→ Material:
* START *
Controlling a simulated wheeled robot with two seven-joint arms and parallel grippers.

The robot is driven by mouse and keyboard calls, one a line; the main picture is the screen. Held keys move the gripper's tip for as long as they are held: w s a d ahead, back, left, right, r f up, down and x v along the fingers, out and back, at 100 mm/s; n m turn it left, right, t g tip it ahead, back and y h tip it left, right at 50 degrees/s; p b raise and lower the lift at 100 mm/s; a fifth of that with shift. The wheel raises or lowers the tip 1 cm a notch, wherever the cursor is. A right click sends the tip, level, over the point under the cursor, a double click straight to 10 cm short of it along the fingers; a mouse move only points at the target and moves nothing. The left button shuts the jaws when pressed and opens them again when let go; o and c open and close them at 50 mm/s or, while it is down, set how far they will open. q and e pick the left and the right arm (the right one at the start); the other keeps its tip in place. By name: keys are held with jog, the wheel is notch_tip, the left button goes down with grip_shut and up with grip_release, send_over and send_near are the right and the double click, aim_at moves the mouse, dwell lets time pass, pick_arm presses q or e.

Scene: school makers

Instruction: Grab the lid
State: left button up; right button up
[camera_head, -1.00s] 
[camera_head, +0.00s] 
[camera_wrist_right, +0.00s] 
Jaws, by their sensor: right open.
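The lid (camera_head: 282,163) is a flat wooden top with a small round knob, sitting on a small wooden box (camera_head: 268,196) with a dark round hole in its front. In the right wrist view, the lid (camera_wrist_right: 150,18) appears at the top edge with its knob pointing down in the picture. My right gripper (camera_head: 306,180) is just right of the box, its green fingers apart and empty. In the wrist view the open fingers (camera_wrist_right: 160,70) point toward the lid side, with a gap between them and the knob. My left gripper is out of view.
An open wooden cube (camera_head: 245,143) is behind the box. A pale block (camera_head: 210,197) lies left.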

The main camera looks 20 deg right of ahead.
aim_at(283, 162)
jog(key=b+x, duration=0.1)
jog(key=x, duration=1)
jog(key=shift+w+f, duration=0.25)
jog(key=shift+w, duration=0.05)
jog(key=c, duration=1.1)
* END *
→ The exercise: Copy out only the lines above from the one with "State: left button up; right button up" to the one with "[camera_wrist_right, +0.00s]", inclusive, exactly as they stand.

→ Answer to the problem:
State: left button up; right button up
[camera_head, -1.00s] 
[camera_head, +0.00s] 
[camera_wrist_right, +0.00s] 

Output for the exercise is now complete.